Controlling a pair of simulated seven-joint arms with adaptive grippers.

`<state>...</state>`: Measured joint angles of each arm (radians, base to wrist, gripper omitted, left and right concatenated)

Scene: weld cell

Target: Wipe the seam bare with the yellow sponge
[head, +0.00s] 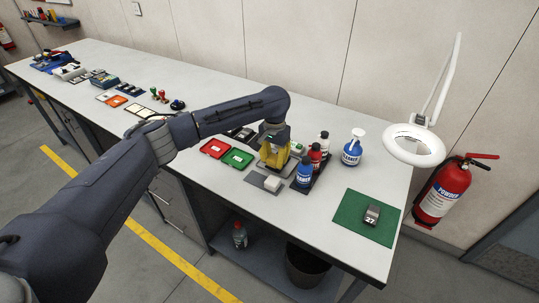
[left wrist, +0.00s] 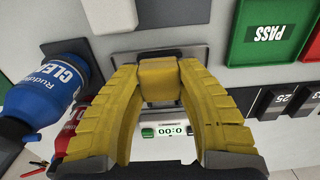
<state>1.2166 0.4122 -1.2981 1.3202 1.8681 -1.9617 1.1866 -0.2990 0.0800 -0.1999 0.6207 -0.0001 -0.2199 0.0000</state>
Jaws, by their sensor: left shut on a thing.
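My left gripper (head: 273,162) has yellow ribbed fingers and hangs over the bench beside the bottles. In the left wrist view its fingers (left wrist: 160,72) are shut on the yellow sponge (left wrist: 160,82), a small block between the tips. A grey metal plate (left wrist: 203,53) lies behind the sponge; I cannot tell whether they touch. In the head view the sponge does not stand out from the yellow fingers. A dark grey piece marked 27 (head: 371,213) sits on a green mat (head: 350,222) at the right. I cannot make out a seam. My right gripper is not in view.
A blue bottle (head: 304,174) and red bottle (head: 315,156) stand close right of the gripper. A white block (head: 272,184) sits on a grey mat (head: 256,181) in front. Red (head: 214,148) and green (head: 237,158) trays lie left. A lamp (head: 413,145) overhangs the right end.

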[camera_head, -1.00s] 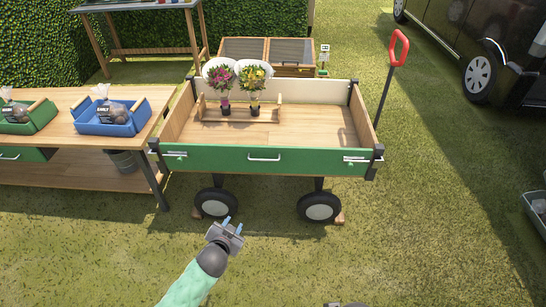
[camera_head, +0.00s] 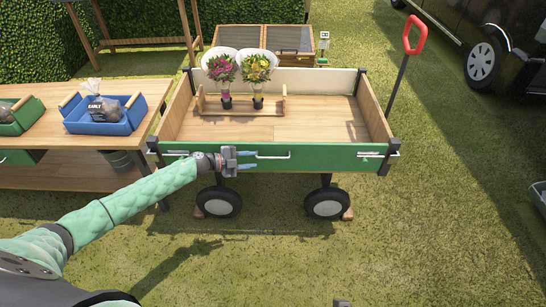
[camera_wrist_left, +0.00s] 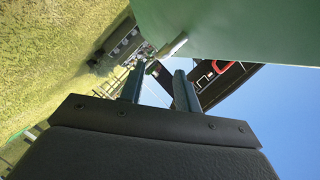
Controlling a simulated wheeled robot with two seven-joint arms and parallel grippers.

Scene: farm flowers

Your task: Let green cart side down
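The green cart side (camera_head: 325,157) stands upright along the near edge of the wooden cart, with a pale handle (camera_head: 272,157) at its middle and latches at both ends. My left gripper (camera_head: 254,160) is in front of the panel, just left of the handle, with its two blue fingers apart and pointing right. In the left wrist view the fingers (camera_wrist_left: 157,85) are apart with nothing between them, and the handle's end (camera_wrist_left: 173,46) shows just past them beside the green panel (camera_wrist_left: 235,28). My right gripper is not clearly in view.
Two potted bouquets (camera_head: 240,72) stand in a wooden holder on the cart bed. A wooden table (camera_head: 62,160) with a blue crate (camera_head: 110,125) and a green crate is at left. Grass in front of the cart is open.

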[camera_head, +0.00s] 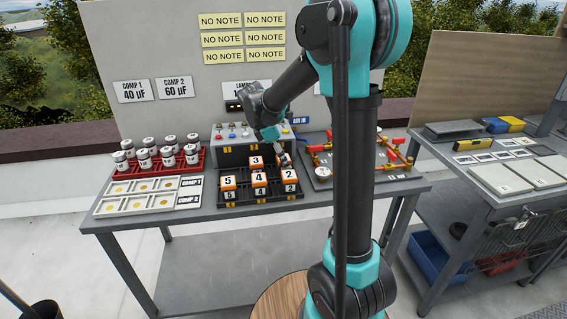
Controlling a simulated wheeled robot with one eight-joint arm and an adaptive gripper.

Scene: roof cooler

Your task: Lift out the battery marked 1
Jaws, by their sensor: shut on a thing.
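My gripper (283,154) is over the back right of a dark battery rack (262,195) on the grey table. It is shut on what looks like a small orange-and-white battery (285,160), mostly hidden by the fingers. I cannot read its mark or tell whether it is clear of the rack. Orange-topped batteries marked 5 (228,182), 4 (259,179) and 2 (290,176) stand in the front row, behind matching front labels. A battery marked 3 (256,162) stands behind, left of my gripper. I see no readable 1.
A grey control box (230,154) stands close behind the rack. A red rack (160,164) of white canisters and pale trays (135,194) are at left. A panel with red-handled valves (345,170) is at right, partly behind my arm.

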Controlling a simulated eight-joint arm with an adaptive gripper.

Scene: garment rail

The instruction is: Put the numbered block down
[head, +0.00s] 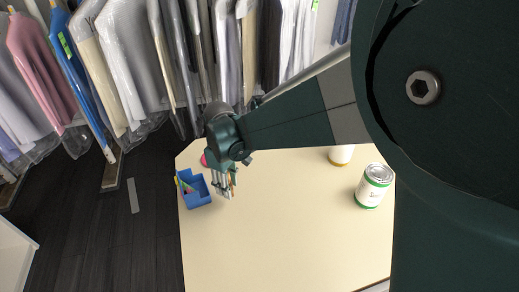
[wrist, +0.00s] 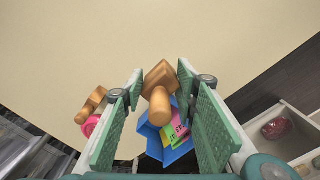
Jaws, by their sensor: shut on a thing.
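My gripper (wrist: 160,75) is shut on a tan wooden piece (wrist: 157,105), a squarish block with a rounded knob, between the green pads. I take it for the numbered block, but no number shows on it. In the head view my gripper (head: 224,190) is over the table's left part, just right of the blue box; the held piece is mostly hidden there. I cannot tell whether it touches the table.
A blue box (head: 195,199) with pink and green items stands near the table's (head: 280,240) left edge. Behind it is a pink round thing (head: 204,161); another wooden piece (wrist: 90,105) lies beside it. A green-banded can (head: 374,186) stands right. The table's front is clear.

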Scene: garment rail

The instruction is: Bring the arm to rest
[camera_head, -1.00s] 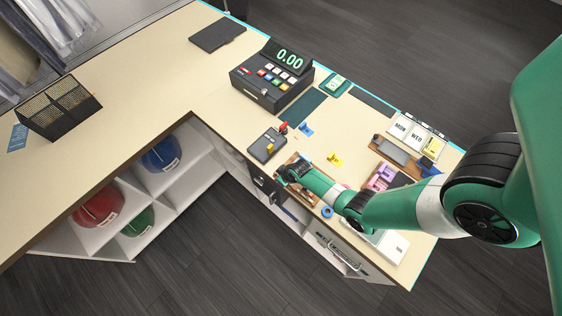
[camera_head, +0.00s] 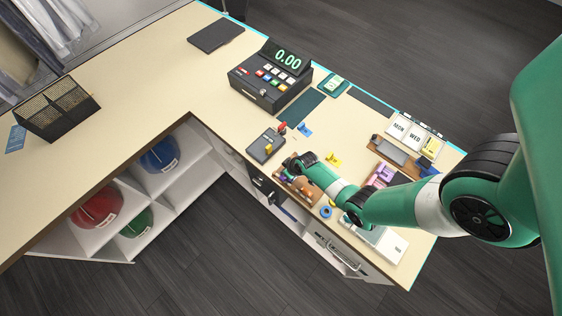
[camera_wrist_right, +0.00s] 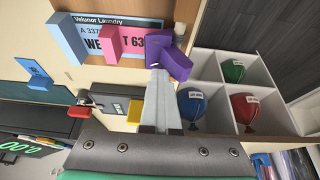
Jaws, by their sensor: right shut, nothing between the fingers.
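My right arm (camera_head: 400,207) comes in from the right of the head view and reaches over the counter. Its wrist end (camera_head: 296,163) is above a small wooden tray, and the fingers are hard to make out there. In the right wrist view my right gripper (camera_wrist_right: 161,92) is shut and empty. Its tips appear just below purple pegs (camera_wrist_right: 168,58) in the picture; whether they touch cannot be told. My left gripper is not in view.
The wooden tray (camera_head: 283,186) sits at the counter's inner edge, beside a small grey device (camera_head: 266,146). A cash register (camera_head: 262,88) stands behind. Cubbies below hold red (camera_head: 97,207), blue (camera_head: 160,155) and green (camera_head: 137,222) bags. The left counter (camera_head: 135,90) is mostly clear.

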***

From the entries above, copy out every line where the string "Controlling" appears.

Controlling a pair of simulated seven-joint arms with adaptive grippers.
Controlling a simulated wheeled robot with two seven-joint arms and parallel grippers.
Controlling a simulated wheeled robot with one eight-joint arm and an adaptive gripper.
Controlling a simulated eight-joint arm with an adaptive gripper.

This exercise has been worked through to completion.